Really? And this from an economist?

At 8/25/2011 11:53 AM, Blogger Hydra said...

The average age of Canadian homeowners is much higher than the average age for American homeowners, and as a result not as much time is avaialble for the benefits of home ownership to accrue.

At 8/25/2011 11:54 AM, Blogger Hydra said...

government subsidies in all their forms, do not make it appreciably easier to buy - they just make it more expensive to buy for everyone


A friend just came back from norway, and this is the situation they described there.

Everybody is rich, so everything is expensive.

At 8/25/2011 1:29 PM, Blogger Mike said...

Benjamin/ Morganovich

Please re-read my first post/theory and tell me where I'm wrong.
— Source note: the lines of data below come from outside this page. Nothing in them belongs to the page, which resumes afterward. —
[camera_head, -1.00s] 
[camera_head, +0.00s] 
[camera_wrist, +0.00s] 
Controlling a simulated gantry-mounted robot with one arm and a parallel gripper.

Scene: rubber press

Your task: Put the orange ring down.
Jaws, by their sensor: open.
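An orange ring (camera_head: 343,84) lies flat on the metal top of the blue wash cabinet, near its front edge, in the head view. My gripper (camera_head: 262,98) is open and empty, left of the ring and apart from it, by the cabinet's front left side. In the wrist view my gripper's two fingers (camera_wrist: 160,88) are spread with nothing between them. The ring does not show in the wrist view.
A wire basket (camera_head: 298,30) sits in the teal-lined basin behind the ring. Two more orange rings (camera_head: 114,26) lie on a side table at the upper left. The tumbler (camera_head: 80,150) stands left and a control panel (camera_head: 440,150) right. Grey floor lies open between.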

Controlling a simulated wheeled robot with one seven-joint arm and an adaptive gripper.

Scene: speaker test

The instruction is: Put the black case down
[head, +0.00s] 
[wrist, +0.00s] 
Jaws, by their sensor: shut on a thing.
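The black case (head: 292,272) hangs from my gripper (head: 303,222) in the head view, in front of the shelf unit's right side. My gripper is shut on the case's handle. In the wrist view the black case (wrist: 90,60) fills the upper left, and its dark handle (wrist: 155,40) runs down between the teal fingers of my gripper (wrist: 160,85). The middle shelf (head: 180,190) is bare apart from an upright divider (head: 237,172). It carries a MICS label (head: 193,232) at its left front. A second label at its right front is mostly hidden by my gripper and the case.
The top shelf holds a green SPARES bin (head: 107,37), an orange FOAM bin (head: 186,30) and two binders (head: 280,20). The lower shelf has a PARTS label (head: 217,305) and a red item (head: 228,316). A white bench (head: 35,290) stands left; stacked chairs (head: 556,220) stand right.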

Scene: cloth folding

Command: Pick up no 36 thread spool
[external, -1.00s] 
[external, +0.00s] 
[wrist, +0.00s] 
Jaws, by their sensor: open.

Just for example, if you're a single parent making around 50k, your standard and child deductions wipe out much of the mortgage deduction's almost a wash. Encouraging them to become home owners makes them property tax payers instead of non tax payers.

I'd really like someone to tell me where I'm wrong on this.

At 8/25/2011 2:45 PM, Blogger Larry G said...

I'd really like someone to tell me where I'm wrong on this.

the mortgage deduction and the child credits are ADDITIVE.

you get BOTH (if you itemize).

the child credits you get no matter what...

At 8/25/2011 3:52 PM, Blogger Mike said...

You can't deduct past zero liability (except in some rare-ish) cases.

The tax on a 50k earner, minus standard deduction and child deduction makes the mortgage deduction nothing or next to nothing.

At 8/25/2011 4:47 PM, Blogger Hydra said...

Encouraging them to become home owners makes them property tax payers instead of non tax payers.

I'd really like someone to tell me where I'm wrong on this.


They pay property tax either way, only the landlord gets to deduct it if they are renters.

They make more or less equivalen payments and get zero equity.

They may get little or no deduction in the beginning, and more later as their income rises.

One reason their income may rise is that the employer values the sability and responsibility that hoe ownership exhibits.

At 8/25/2011 5:04 PM, Blogger Larry G said...

You can't deduct past zero liability (except in some rare-ish) cases.

when you compute your AGI .. then your tax... the next sections are CREDITS that you get no matter what... and results in REFUNDS

the mortgage deduction offsets your tax liabilities but the credits you get no matter what.

At 8/26/2011 1:45 PM, Blogger Mike said...

I know this can vary by state, but it still seems right to me. The apartment owner is paying property tax regardless - if the unit is full or not (right?).
Someone with little or no tax liability would be paying when they weren't.

Larry brings up credits and deductions, but the reason I brought up the income bracket I did is because the way those numbers work is easy to see zero liability. Just to make this easy for you Larry, let's get rid of the kid and reduce the income just a smidge.... or make it a home business. You would not be entitled to a refund on deductions that bring your liability past zero. The kid was just $1k a year anyway.

At 8/26/2011 2:22 PM, Blogger Larry G said...

Mike - I'm just saying.. that once you do your exemptions and deductions... and figure your tax.. the next rows are CREDITs and you get them even if your tax was zero or getting a refund.

The primary reason that 40 some percent pay no income taxes is the child exemptions, deductions and CREDITS.

A single mom earning 30K a year with 3 kids will get thousands of dollars in tax refund... so she's not only not paying taxes.. she's receiving refunds...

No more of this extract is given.